> Exercise objective: In the material below, the lines containing the word "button" are required; copy each of them.

--- Start ---

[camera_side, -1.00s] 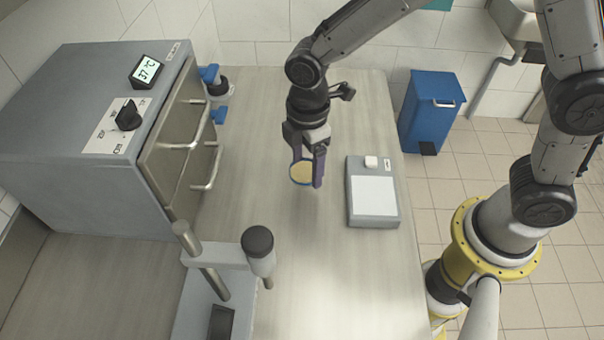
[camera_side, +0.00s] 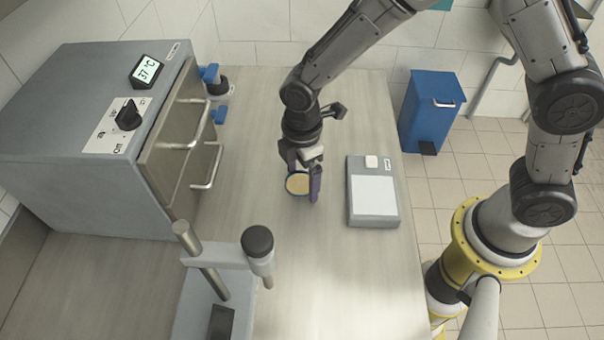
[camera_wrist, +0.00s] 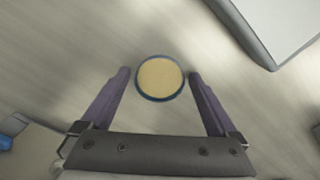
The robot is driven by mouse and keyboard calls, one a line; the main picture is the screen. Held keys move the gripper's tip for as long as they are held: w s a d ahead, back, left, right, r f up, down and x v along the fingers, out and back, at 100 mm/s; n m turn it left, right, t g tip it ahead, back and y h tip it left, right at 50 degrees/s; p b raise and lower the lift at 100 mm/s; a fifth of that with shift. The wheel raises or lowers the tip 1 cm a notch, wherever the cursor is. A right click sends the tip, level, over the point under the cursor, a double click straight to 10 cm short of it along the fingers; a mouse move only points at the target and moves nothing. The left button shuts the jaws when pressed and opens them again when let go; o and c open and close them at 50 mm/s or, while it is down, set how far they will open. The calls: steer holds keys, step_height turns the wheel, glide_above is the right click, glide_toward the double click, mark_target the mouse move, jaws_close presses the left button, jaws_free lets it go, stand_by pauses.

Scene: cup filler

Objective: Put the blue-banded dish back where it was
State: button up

--- End ---

> Finished answer:
The robot is driven by mouse and keyboard calls, one a line; the main picture is the screen. Held keys move the gripper's tip for as long as they are held: w s a d ahead, back, left, right, r f up, down and x v along the fingers, out and back, at 100 mm/s; n m turn it left, right, t g tip it ahead, back and y h tip it left, right at 50 degrees/s; p b raise and lower the lift at 100 mm/s; a fifth of that with shift. The wheel raises or lowers the tip 1 cm a notch, wherever the cursor is. A right click sends the tip, level, over the point under the cursor, a double click straight to 10 cm short of it along the fingers; a mouse move only points at the target and moves nothing. The left button shuts the jaws when pressed and opens them again when let go; o and c open and close them at 50 mm/s or, while it is down, set how far they will open. The calls: steer holds keys, step_height turns the wheel, glide_above is the right click, glide_toward the double click, mark_target the mouse move, jaws_close presses the left button, jaws_free lets it go, stand_by pauses.
State: button up

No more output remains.